== Directions ==
Transcribe every line exactly and omit anything that is a picture.

== Material ==
+ + + + + + +
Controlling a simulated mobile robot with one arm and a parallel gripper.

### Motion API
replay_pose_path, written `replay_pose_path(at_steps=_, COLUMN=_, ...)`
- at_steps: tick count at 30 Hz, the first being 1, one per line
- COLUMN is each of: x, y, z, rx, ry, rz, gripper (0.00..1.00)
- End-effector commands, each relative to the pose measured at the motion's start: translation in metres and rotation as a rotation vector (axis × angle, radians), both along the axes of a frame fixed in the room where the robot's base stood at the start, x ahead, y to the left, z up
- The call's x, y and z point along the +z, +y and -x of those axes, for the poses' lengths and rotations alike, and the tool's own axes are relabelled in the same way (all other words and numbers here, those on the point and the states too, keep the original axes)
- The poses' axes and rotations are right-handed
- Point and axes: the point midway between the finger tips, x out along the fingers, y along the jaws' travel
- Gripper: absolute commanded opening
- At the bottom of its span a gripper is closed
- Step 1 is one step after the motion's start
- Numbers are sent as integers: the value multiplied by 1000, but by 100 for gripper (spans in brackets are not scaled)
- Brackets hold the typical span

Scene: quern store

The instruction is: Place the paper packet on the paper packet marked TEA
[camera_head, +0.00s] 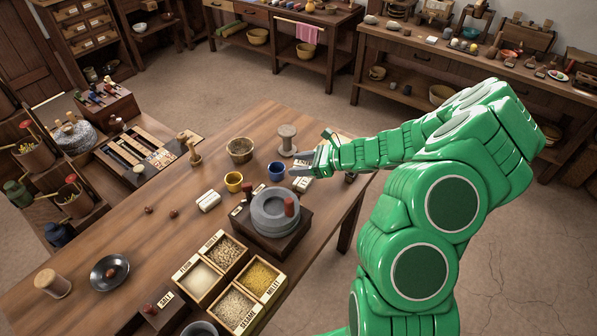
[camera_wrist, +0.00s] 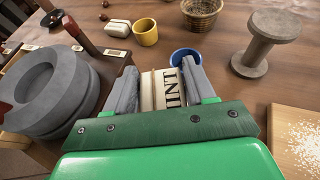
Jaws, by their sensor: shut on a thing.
+ + + + + + +
== Task result ==
Controlling a simulated mobile robot with one arm and a parallel gripper.

### Motion API
replay_pose_path, written `replay_pose_path(at_steps=_, COLUMN=_, ...)`
- at_steps: tick count at 30 Hz, the first being 1, one per line
- COLUMN is each of: x, y, z, rx, ry, rz, gripper (0.00..1.00)
- End-effector commands, each relative to the pose measured at the motion's start: translation in metres and rotation as a rotation vector (axis × angle, radians), both along the axes of a frame fixed in the room where the robot's base stood at the start, x ahead, y to the left, z up
- The call's x, y and z point along the +z, +y and -x of those axes, for the poses' lengths and rotations alike, and the tool's own axes are relabelled in the same way (all other words and numbers here, those on the point and the states too, keep the original axes)
- The poses' axes and rotations are right-handed
- Point and axes: the point midway between the finger tips, x out along the fingers, y along the jaws' travel
- Gripper: absolute commanded opening
- At the bottom of its span a gripper is closed
- Step 1 is one step after the motion's start
- Numbers are sent as integers: the value multiplied by 1000, but by 100 for gripper (spans in brackets are not scaled)
- Brackets hold the typical span

Scene: quern store

The instruction is: Place the paper packet on the paper packet marked TEA
[camera_head, +0.00s] 
[camera_wrist, +0.00s] 
Jaws, by their sensor: shut on a thing.

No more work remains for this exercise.